→ **DATA PROVIDED**:
_ _ _

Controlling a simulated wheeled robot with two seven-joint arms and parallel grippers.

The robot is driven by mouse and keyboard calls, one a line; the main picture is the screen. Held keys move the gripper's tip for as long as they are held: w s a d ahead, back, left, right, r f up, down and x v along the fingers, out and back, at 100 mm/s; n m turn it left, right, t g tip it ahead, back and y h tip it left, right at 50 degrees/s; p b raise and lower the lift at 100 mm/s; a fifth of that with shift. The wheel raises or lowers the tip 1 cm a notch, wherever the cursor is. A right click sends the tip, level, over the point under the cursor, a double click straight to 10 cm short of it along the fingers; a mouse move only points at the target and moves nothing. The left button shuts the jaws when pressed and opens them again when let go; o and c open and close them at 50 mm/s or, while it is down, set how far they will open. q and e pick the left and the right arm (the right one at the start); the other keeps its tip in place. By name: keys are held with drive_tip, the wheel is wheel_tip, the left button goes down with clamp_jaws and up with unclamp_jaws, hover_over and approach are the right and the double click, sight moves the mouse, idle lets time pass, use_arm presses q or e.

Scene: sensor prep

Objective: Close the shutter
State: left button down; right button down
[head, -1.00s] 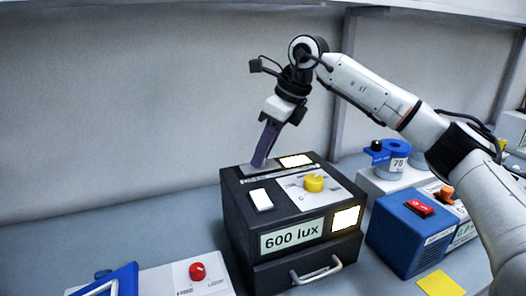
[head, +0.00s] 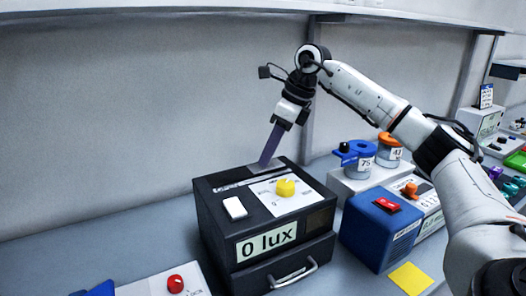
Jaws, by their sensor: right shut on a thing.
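A black box (head: 220,222) stands on the bench, its front display (head: 266,243) reading "0 lux". Its top carries a yellow knob (head: 285,187) and a white rocker switch (head: 234,208). The front window (head: 316,221) is dark. My right gripper (head: 267,163) points down at the back of the box top, with its long purple fingers together. It is shut at the shutter there; the gripped part is hidden between the fingertips. My left gripper is not in view.
To the right stand a blue box (head: 381,229) with a red switch and blue and orange ring-topped jars. A yellow card (head: 411,278) lies in front. A panel with a red knob (head: 175,284) is at lower left. A drawer handle (head: 293,277) sticks out below the display.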

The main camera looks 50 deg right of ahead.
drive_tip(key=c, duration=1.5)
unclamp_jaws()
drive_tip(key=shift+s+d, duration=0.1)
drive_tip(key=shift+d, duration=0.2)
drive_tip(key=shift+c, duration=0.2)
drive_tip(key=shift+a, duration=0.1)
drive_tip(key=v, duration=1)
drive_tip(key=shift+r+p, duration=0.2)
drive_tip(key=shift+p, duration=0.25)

_ _ _

→ **TASK INSTRUCTIONS**:
Repeat the data in full and exactly. Omit pictures.

→ **TASK SOLUTION**:
Controlling a simulated wheeled robot with two seven-joint arms and parallel grippers.

The robot is driven by mouse and keyboard calls, one a line; the main picture is the screen. Held keys move the gripper's tip for as long as they are held: w s a d ahead, back, left, right, r f up, down and x v along the fingers, out and back, at 100 mm/s; n m turn it left, right, t g tip it ahead, back and y h tip it left, right at 50 degrees/s; p b raise and lower the lift at 100 mm/s; a fifth of that with shift. The wheel raises or lowers the tip 1 cm a notch, wherever the cursor is. A right click sends the tip, level, over the point under the cursor, a double click straight to 10 cm short of it along the fingers; a mouse move only points at the target and moves nothing. The left button shuts the jaws when pressed and opens them again when let go; o and c open and close them at 50 mm/s or, while it is down, set how far they will open. q and e pick the left and the right arm (the right one at the start); the other keeps its tip in place. By name: keys are held with drive_tip, the wheel is wheel_tip, the left button goes down with clamp_jaws and up with unclamp_jaws, hover_over and approach are the right and the double click, sight moves the mouse, idle lets time pass, use_arm presses q or e.

Scene: sensor prep

Objective: Close the shutter
State: left button down; right button down
[head, -1.00s] 
[head, +0.00s] 
Jaws, by their sensor: right shut on a thing.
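A black box (head: 220,222) stands on the bench, its front display (head: 266,243) reading "0 lux". Its top carries a yellow knob (head: 285,187) and a white rocker switch (head: 234,208). The front window (head: 316,221) is dark. My right gripper (head: 267,163) points down at the back of the box top, with its long purple fingers together. It is shut at the shutter there; the gripped part is hidden between the fingertips. My left gripper is not in view.
To the right stand a blue box (head: 381,229) with a red switch and blue and orange ring-topped jars. A yellow card (head: 411,278) lies in front. A panel with a red knob (head: 175,284) is at lower left. A drawer handle (head: 293,277) sticks out below the display.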

The main camera looks 50 deg right of ahead.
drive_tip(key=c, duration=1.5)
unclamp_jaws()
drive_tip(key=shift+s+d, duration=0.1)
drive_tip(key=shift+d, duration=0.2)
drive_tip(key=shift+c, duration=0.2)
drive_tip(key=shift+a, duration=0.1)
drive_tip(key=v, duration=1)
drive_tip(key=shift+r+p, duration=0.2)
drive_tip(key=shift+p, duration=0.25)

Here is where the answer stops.